MP4 and MKV are both video containers — they wrap video, audio, and subtitle streams. MP4 is the universal, streaming-ready standard supported everywhere. MKV is an open, flexible container favoured for storing movies with multiple audio tracks and subtitles.

Quick answer

Use MP4 for maximum compatibility, streaming, and sharing — it plays on virtually every device. Use MKV when you need to store multiple audio tracks, subtitle streams, or chapters in one high-quality file, typically for archiving.

MP4 vs MKV: side-by-side comparison

Attribute MP4 MKV
Type Container Container
Compatibility Universal Good but not universal
Streaming support Excellent (web, mobile) Limited natively
Multiple audio/subtitle tracks Limited Excellent
Chapters & menus Basic Strong
Best for Sharing, streaming, devices Archiving full movies

What is MP4 and what is MKV?

MP4

MP4 (MPEG-4 Part 14) is the dominant video container. It plays natively on phones, browsers, TVs, and editors, and it is the standard for web streaming. It typically carries H.264/H.265 video and AAC audio, prioritising compatibility over flexibility.

MKV

MKV (Matroska) is an open-standard container that can hold almost any codec plus unlimited audio tracks, subtitle streams, and chapters in one file.

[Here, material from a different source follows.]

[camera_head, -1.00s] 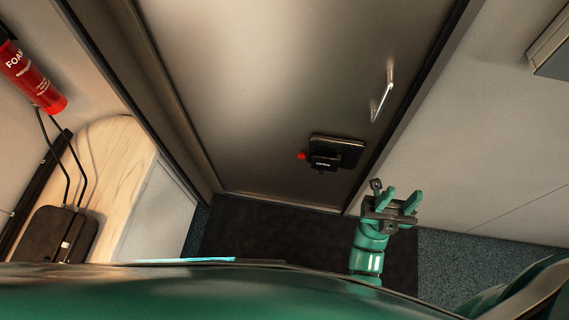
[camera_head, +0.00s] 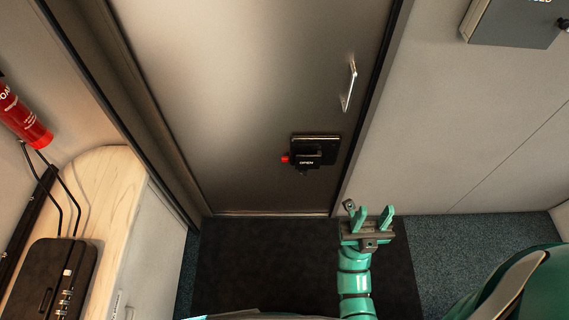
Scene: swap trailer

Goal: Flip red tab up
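The red tab (camera_head: 285,159) sticks out from the left side of a black latch (camera_head: 314,152) on the grey door. The latch carries small white lettering. My green gripper (camera_head: 373,217) is to the right of and below the latch in the picture, apart from it and from the door handle. Its two fingers stand apart with nothing between them.
A metal handle (camera_head: 349,87) is on the door (camera_head: 240,90) above the latch. A grey box (camera_head: 513,22) is on the right wall. At left are a wooden counter (camera_head: 118,185), a black case (camera_head: 48,280) and a red extinguisher (camera_head: 22,118). Dark floor mat (camera_head: 265,265) lies clear before the door.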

That flexibility makes it popular for archiving movies, though native support is narrower than MP4.

When to use which

Choose MP4

Choose MP4 to share videos, upload to the web, or play on the widest range of devices with zero compatibility worries.

Choose MKV

Choose MKV to archive films with several audio languages, subtitle tracks, and chapters bundled into a single high-quality file.

Convert between these formats

Use our free, browser-based converters:

Frequently asked questions

Is MKV better quality than MP4?
Quality depends on the video codec inside, not the container. MKV and MP4 can hold the same codec at the same quality; MKV just holds more tracks alongside it.
Why won't my MKV play on my phone or TV?
Many devices and browsers do not natively support MKV. Remuxing or converting to MP4 makes the file play everywhere.
Can I convert MKV to MP4 without re-encoding?
Often yes — if the codecs are MP4-compatible, you can remux quickly without quality loss; otherwise the video must be re-encoded.